On the emission-path dependency of the efficiency of ocean alkalinity enhancement

Abstract

Ocean alkalinity enhancement (OAE) deliberately modifies the chemistry of the surface ocean to enhance the uptake of atmospheric CO2. The chemical efficiency of OAE (the amount of CO2 sequestered per unit of alkalinity added) depends, among other factors, on the background state of the surface ocean, which will significantly change until the end of this century and beyond. Here, we investigate the consequences of such changes for the long-term efficiency of OAE. We show, using idealized and scenario simulations with an Earth system model, that under doubling (quadrupling) of pre-industrial atmospheric CO2 concentrations, the simulated mean efficiency of OAE increases by about 18% (29%) from 0.76 to 0.90 (0.98).
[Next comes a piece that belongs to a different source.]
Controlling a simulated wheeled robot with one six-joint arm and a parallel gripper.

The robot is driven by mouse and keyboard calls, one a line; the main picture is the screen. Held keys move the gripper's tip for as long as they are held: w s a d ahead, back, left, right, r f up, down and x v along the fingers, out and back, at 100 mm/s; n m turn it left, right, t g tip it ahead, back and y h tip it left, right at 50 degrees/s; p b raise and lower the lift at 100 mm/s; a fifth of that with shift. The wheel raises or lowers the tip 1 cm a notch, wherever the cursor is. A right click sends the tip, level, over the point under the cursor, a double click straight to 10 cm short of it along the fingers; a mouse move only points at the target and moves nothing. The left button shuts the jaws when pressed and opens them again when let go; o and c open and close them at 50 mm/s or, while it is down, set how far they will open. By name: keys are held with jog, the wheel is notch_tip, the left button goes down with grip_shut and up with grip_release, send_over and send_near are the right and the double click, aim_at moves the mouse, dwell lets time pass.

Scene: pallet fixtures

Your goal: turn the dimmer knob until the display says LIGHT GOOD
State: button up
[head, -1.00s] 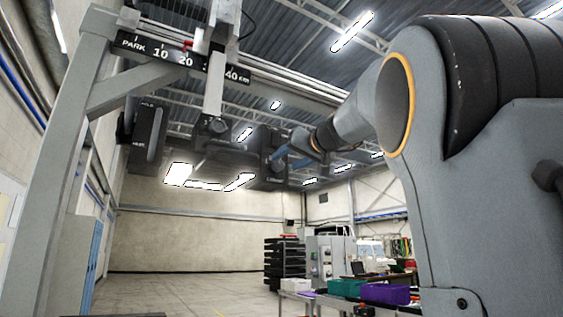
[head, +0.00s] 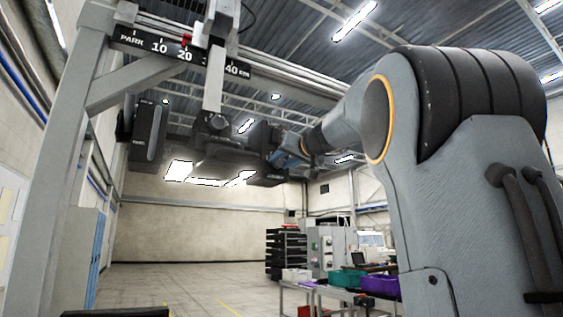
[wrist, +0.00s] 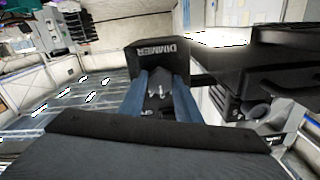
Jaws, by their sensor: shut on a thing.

We find that only half of this effect can be explained by changes in the sensitivity of CO2 sequestration to alkalinity addition itself. The remainder is due to the larger portion of anthropogenic emissions taken up by a high-alkalinity ocean. Importantly, both effects are reversed if atmospheric CO2 concentrations were to decline due to large-scale deployment of land-based (or alternative ocean-based) carbon dioxide removal (CDR) methods. By considering an overshoot pathway that relies on large amounts of land-based CDR, we demonstrate that OAE efficiency indeed shows a strong decline after atmospheric CO2 concentrations have peaked. Our results suggest that the assumption of a constant, present-day chemical efficiency of OAE in integrated assessment modeling and carbon credit assignments could lead to economically inefficient OAE implementation pathways.